Baker Hughes, General Electric Co.’s oilfield services arm, posted an 85% jump in adjusted quarterly profit on Jan. 31, boosted by surging demand for its services.
Unlike rivals Schlumberger NV (NYSE: SLB) and Halliburton Co. (NYSE: HAL), Baker Hughes has less exposure to the North American pressure pumping sector, where demand softened last year due to transportation bottlenecks in key oil producing basins and a sharp decline in oil prices in the fourth quarter.
U.S. oil prices fell to around $42 a barrel in December amid concerns of a supply gut and slowing economic growth. The decline hit many service companies, which are still struggling to recover from the 2014 oil price crash.

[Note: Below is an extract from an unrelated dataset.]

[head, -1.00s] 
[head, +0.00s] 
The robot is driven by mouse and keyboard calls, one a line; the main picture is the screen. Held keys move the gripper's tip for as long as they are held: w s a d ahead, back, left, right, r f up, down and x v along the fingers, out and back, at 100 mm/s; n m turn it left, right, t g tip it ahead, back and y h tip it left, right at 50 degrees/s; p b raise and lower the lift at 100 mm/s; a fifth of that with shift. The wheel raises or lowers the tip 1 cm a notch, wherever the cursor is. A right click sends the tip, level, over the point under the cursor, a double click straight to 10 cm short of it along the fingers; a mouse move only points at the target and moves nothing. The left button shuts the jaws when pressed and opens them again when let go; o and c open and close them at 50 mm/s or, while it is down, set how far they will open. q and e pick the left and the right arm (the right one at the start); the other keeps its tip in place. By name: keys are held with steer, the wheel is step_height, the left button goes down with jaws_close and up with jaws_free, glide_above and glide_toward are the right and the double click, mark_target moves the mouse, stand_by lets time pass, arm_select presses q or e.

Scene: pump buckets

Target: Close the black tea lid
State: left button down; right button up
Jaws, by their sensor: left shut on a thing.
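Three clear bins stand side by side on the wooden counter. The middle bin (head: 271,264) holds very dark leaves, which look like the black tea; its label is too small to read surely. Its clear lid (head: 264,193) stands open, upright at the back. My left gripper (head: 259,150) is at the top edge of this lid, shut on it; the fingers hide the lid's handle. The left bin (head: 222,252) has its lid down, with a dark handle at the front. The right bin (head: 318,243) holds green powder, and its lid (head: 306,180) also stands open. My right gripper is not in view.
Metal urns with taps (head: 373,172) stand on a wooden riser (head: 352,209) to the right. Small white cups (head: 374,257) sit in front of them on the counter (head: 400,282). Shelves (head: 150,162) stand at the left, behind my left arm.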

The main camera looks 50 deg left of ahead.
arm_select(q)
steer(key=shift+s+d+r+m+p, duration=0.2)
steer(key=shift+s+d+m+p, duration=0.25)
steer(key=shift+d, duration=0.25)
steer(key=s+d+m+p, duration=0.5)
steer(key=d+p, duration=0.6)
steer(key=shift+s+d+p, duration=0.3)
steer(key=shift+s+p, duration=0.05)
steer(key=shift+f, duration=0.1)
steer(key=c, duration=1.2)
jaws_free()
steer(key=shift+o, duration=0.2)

“The market dynamics in the fourth quarter demonstrated the volatility of our industry,” Baker Hughes CEO Lorenzo Simonelli said in a release on Jan. 31.
He also expected lower oil prices to have an impact on U.S., Canadian and Latin American markets in the first half of 2019, while other international markets would remain relatively stable.
Revenue in Baker Hughes’ oilfield services, which accounts for roughly half of total sales, rose 10% to $3.1 billion in the reported quarter.
The company reported $6.9 billion in orders, up from $5.7 billion last year and the largest in roughly three years. Orders in its oilfield equipment business more than doubled from the prior year to over $1 billion.
Last year marked Baker Hughes’ first full year combined with General Electric, which bought a stake in the services firm in 2017. In November, General Electric reduced its ownership from roughly 62.5% to 50.4%.
Baker Hughes said it has reached commercial agreements with General Electric to position its company for the future.
The company reported an adjusted net income of $120 million, or 26 cents per share, in the fourth quarter ended Dec. 31, in line with analysts’ expectations. Last year, the company reported a fourth-quarter adjusted net income of $65 million, or 15 cents per share.